As an owner of the data (e.g. data subject) located in the EEA, do I have the absolute right to be forgotten? Putting another way, is Webyog obligated to delete all my personal data upon my request?

No. The right to erasure (or right to be forgotten) is not absolute. Webyog may refuse to honor the request if continued processing is necessary for compliance with a legal obligation which requires processing by Union or Member State law to which Webyog is subject. In addition, Webyog can refuse to honor the request for the establishment, exercise or defense of legal claims. Therefore, several relevant factors have to be taken into account when considering a request for deletion of personal data by the data subject. Note, however, that data subjects have an absolute right to prevent their personal data from being processed for direct marketing purposes.

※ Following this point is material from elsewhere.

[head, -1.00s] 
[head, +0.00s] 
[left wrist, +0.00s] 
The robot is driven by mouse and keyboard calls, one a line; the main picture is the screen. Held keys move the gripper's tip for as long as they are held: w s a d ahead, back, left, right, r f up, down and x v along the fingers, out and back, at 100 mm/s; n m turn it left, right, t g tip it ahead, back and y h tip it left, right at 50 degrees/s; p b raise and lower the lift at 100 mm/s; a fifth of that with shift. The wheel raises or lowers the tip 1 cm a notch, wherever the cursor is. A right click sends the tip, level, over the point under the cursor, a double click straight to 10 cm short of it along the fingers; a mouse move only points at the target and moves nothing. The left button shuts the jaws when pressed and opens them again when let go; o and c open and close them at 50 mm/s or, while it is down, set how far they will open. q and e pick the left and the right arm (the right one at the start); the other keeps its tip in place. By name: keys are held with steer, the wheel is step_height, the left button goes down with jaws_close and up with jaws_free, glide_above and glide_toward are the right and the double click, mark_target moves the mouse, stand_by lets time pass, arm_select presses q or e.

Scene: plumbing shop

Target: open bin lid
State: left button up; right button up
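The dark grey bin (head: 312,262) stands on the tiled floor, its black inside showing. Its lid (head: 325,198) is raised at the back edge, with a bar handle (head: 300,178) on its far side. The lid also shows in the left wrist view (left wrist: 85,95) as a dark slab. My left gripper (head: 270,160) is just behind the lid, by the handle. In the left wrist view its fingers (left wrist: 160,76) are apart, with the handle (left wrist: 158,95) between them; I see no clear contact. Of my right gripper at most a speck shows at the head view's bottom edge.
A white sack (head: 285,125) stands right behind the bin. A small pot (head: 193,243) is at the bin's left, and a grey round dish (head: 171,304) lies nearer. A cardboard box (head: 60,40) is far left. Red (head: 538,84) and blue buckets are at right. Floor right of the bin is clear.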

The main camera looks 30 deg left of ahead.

Does the GDPR require encryption of all personal data?

No. The GDPR does not mandate specific security measures. Instead, the GDPR requires organizations to take technical and organizational security measures which are appropriate to the risks presented. Encryption at rest and pseudonymization may be appropriate depending on the circumstances, but they are not mandated by the GDPR in every instance. The following are kinds of security actions considered “appropriate to the risk” (1) the pseudonymization and encryption of personal data (as mentioned); (2) the ability to ensure the ongoing confidentiality, integrity, availability and resilience of processing systems and services; (3) the ability to restore the availability and access to personal data in a timely manner in the event of a physical or technical incident; and (4) a process for regularly testing, assessing and evaluating the effectiveness of technical and organizational measures for ensuring the security of the processing.

NOTE: The above information is provided by Webyog for informational purposes only and is not intended to serve as legal advice. You should contact your attorney to obtain advice with respect to any particular GDPR question, issue or problem.